Play scripts as you like them

Fittingly for an institution with both a library and a theater, the Folger collection includes a number of promptbooks. Today, to celebrate Folger Theatre’s production of As You Like It opening next week, we’re taking a look at two productions of As You Like It from the nineteenth century.

A lot of careful planning and coordination goes into a play, both during rehearsal and live performances, and it’s important for cast and crew to keep track of everything: which scenes need different backdrops? When does each character enter and exit their scenes? What props do they need? Were any lines cut or altered? What if someone forgets a line??

As You Like It Promptbook

Enter the promptbook, to help stage managers and actors keep their, er, act straight. A promptbook is a version of the play script that is marked up with cuts, changes, additions, entrances and exits, and other stage business such as sound and light cues, costume changes, and lists of props (often called “property plots”).
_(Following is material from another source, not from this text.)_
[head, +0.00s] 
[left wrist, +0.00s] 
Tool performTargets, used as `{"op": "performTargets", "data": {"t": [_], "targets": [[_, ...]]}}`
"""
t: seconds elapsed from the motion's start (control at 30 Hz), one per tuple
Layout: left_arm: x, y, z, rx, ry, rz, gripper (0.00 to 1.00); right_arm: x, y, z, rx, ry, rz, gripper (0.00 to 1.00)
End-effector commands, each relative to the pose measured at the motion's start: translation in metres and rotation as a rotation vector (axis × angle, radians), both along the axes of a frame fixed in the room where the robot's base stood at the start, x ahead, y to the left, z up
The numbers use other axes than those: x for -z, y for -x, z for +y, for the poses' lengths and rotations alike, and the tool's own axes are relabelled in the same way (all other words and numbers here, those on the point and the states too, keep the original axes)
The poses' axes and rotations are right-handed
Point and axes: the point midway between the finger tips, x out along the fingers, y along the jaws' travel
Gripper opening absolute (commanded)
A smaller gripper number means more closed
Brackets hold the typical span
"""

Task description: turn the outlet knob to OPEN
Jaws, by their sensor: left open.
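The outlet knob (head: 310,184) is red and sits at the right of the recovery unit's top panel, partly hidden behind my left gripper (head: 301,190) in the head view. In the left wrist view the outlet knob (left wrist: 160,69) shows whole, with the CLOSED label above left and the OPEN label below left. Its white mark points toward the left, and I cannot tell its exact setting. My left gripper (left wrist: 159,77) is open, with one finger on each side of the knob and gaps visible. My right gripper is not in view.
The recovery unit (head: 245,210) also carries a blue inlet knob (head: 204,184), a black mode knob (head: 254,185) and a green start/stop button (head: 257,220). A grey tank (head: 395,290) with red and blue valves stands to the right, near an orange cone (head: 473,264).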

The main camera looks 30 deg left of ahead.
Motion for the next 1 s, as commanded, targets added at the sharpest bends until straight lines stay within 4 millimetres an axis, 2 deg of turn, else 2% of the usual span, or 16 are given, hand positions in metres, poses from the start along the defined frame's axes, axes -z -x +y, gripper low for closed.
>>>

Prompters (a person just off-stage who would feed actors a line if they forgot their place) and stage managers used promptbooks to keep the performance running smoothly.

The Folger’s collection of promptbooks includes both traditional promptbooks as described above—a master copy of the script with all stage directions—and also actors’ copies of plays, marked for a specific role. Some items are both, having been used in multiple productions by multiple actors and managers. (Tracing the history of these items can be fun but tricky!)

Many promptbooks were made from published editions of a play text, which were then edited and marked by hand for each production. Sometimes play settings (the total set of added or deleted lines, stage directions, etc.), or a promptbook itself, would be passed from stage manager to stage manager and used for multiple productions. Often they would see severe wear and tear, and would need to be re-covered, with blank paper or any scrap of paper that came to hand, including old playbills.